Nothing should be left out: output all of the entries exactly.

Entries from a robot dataset:
-----

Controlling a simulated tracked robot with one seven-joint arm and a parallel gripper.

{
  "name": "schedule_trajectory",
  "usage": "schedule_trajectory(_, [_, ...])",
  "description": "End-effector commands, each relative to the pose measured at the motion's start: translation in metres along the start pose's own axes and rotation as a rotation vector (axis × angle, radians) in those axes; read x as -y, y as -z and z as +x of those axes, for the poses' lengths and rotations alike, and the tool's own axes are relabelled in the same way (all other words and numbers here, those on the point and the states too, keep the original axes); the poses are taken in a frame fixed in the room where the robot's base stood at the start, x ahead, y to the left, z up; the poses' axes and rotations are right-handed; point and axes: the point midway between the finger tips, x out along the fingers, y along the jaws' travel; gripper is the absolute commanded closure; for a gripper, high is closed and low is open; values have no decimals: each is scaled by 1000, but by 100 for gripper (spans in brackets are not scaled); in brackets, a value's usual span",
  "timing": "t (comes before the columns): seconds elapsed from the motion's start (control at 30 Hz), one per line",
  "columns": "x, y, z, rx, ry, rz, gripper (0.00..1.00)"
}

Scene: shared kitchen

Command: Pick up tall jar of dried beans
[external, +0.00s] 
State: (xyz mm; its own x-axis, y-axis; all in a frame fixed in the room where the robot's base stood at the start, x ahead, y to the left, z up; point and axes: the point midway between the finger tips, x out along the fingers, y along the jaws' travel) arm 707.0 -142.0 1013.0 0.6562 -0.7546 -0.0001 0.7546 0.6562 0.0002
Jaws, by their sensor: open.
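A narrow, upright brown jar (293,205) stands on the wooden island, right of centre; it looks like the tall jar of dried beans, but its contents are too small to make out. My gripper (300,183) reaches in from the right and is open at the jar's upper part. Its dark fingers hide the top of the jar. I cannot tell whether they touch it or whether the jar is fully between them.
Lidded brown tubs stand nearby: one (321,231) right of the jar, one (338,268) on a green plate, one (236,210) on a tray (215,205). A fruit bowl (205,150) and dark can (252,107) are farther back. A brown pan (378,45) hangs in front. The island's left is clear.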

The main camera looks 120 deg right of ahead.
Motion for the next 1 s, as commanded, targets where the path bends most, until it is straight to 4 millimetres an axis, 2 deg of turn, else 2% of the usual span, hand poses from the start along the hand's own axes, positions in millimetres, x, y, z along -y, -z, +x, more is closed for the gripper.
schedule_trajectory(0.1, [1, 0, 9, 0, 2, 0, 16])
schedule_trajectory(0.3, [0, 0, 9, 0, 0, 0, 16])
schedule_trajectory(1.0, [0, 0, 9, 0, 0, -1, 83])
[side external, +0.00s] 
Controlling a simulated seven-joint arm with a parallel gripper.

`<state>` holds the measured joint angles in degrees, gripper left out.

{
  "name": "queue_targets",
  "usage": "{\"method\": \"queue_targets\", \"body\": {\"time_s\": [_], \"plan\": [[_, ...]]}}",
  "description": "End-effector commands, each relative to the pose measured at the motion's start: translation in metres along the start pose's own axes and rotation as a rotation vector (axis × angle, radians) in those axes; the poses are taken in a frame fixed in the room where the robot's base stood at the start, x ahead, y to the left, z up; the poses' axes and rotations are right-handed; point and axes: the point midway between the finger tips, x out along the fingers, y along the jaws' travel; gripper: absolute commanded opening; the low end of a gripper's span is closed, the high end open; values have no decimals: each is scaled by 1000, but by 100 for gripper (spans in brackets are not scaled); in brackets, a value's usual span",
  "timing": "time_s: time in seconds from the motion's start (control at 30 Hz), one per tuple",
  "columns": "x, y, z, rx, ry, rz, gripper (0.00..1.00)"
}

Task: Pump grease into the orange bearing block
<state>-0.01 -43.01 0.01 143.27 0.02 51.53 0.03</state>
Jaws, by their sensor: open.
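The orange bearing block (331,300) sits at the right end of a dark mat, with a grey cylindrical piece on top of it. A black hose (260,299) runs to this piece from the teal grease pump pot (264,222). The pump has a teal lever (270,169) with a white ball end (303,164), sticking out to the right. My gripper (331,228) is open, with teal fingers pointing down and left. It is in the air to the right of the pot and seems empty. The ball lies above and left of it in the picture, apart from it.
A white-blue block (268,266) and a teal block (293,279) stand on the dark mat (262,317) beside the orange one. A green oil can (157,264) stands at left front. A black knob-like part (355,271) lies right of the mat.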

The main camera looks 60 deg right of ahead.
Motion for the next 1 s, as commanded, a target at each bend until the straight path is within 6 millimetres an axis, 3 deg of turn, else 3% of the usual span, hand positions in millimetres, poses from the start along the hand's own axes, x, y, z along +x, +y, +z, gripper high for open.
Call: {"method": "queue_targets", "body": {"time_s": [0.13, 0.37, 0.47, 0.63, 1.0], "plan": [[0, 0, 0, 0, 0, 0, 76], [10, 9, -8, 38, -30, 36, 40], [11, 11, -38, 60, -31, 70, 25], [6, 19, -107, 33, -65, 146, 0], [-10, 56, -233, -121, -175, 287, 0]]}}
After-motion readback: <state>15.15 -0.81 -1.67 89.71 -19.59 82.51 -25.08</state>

-----

> _REPLY_:
Controlling a simulated tracked robot with one seven-joint arm and a parallel gripper.

{
  "name": "schedule_trajectory",
  "usage": "schedule_trajectory(_, [_, ...])",
  "description": "End-effector commands, each relative to the pose measured at the motion's start: translation in metres along the start pose's own axes and rotation as a rotation vector (axis × angle, radians) in those axes; read x as -y, y as -z and z as +x of those axes, for the poses' lengths and rotations alike, and the tool's own axes are relabelled in the same way (all other words and numbers here, those on the point and the states too, keep the original axes); the poses are taken in a frame fixed in the room where the robot's base stood at the start, x ahead, y to the left, z up; the poses' axes and rotations are right-handed; point and axes: the point midway between the finger tips, x out along the fingers, y along the jaws' travel; gripper is the absolute commanded closure; for a gripper, high is closed and low is open; values have no decimals: each is scaled by 1000, but by 100 for gripper (spans in brackets are not scaled); in brackets, a value's usual span",
  "timing": "t (comes before the columns): seconds elapsed from the motion's start (control at 30 Hz), one per line",
  "columns": "x, y, z, rx, ry, rz, gripper (0.00..1.00)"
}

Scene: shared kitchen

Command: Pick up tall jar of dried beans
[external, +0.00s] 
State: (xyz mm; its own x-axis, y-axis; all in a frame fixed in the room where the robot's base stood at the start, x ahead, y to the left, z up; point and axes: the point midway between the finger tips, x out along the fingers, y along the jaws' travel) arm 707.0 -142.0 1013.0 0.6562 -0.7546 -0.0001 0.7546 0.6562 0.0002
Jaws, by their sensor: open.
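A narrow, upright brown jar (293,205) stands on the wooden island, right of centre; it looks like the tall jar of dried beans, but its contents are too small to make out. My gripper (300,183) reaches in from the right and is open at the jar's upper part. Its dark fingers hide the top of the jar. I cannot tell whether they touch it or whether the jar is fully between them.
Lidded brown tubs stand nearby: one (321,231) right of the jar, one (338,268) on a green plate, one (236,210) on a tray (215,205). A fruit bowl (205,150) and dark can (252,107) are farther back. A brown pan (378,45) hangs in front. The island's left is clear.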

The main camera looks 120 deg right of ahead.
Motion for the next 1 s, as commanded, targets where the path bends most, until it is straight to 4 millimetres an axis, 2 deg of turn, else 2% of the usual span, hand poses from the start along the hand's own axes, positions in millimetres, x, y, z along -y, -z, +x, more is closed for the gripper.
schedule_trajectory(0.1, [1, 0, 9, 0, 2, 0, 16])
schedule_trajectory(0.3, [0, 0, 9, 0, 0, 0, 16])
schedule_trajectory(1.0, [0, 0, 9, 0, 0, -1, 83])
[side external, +0.00s] 
Controlling a simulated seven-joint arm with a parallel gripper.

`<state>` holds the measured joint angles in degrees, gripper left out.

{
  "name": "queue_targets",
  "usage": "{\"method\": \"queue_targets\", \"body\": {\"time_s\": [_], \"plan\": [[_, ...]]}}",
  "description": "End-effector commands, each relative to the pose measured at the motion's start: translation in metres along the start pose's own axes and rotation as a rotation vector (axis × angle, radians) in those axes; the poses are taken in a frame fixed in the room where the robot's base stood at the start, x ahead, y to the left, z up; the poses' axes and rotations are right-handed; point and axes: the point midway between the finger tips, x out along the fingers, y along the jaws' travel; gripper: absolute commanded opening; the low end of a gripper's span is closed, the high end open; values have no decimals: each is scaled by 1000, but by 100 for gripper (spans in brackets are not scaled); in brackets, a value's usual span",
  "timing": "time_s: time in seconds from the motion's start (control at 30 Hz), one per tuple",
  "columns": "x, y, z, rx, ry, rz, gripper (0.00..1.00)"
}

Task: Pump grease into the orange bearing block
<state>-0.01 -43.01 0.01 143.27 0.02 51.53 0.03</state>
Jaws, by their sensor: open.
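The orange bearing block (331,300) sits at the right end of a dark mat, with a grey cylindrical piece on top of it. A black hose (260,299) runs to this piece from the teal grease pump pot (264,222). The pump has a teal lever (270,169) with a white ball end (303,164), sticking out to the right. My gripper (331,228) is open, with teal fingers pointing down and left. It is in the air to the right of the pot and seems empty. The ball lies above and left of it in the picture, apart from it.
A white-blue block (268,266) and a teal block (293,279) stand on the dark mat (262,317) beside the orange one. A green oil can (157,264) stands at left front. A black knob-like part (355,271) lies right of the mat.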

The main camera looks 60 deg right of ahead.
Motion for the next 1 s, as commanded, a target at each bend until the straight path is within 6 millimetres an axis, 3 deg of turn, else 3% of the usual span, hand positions in millimetres, poses from the start along the hand's own axes, x, y, z along +x, +y, +z, gripper high for open.
Call: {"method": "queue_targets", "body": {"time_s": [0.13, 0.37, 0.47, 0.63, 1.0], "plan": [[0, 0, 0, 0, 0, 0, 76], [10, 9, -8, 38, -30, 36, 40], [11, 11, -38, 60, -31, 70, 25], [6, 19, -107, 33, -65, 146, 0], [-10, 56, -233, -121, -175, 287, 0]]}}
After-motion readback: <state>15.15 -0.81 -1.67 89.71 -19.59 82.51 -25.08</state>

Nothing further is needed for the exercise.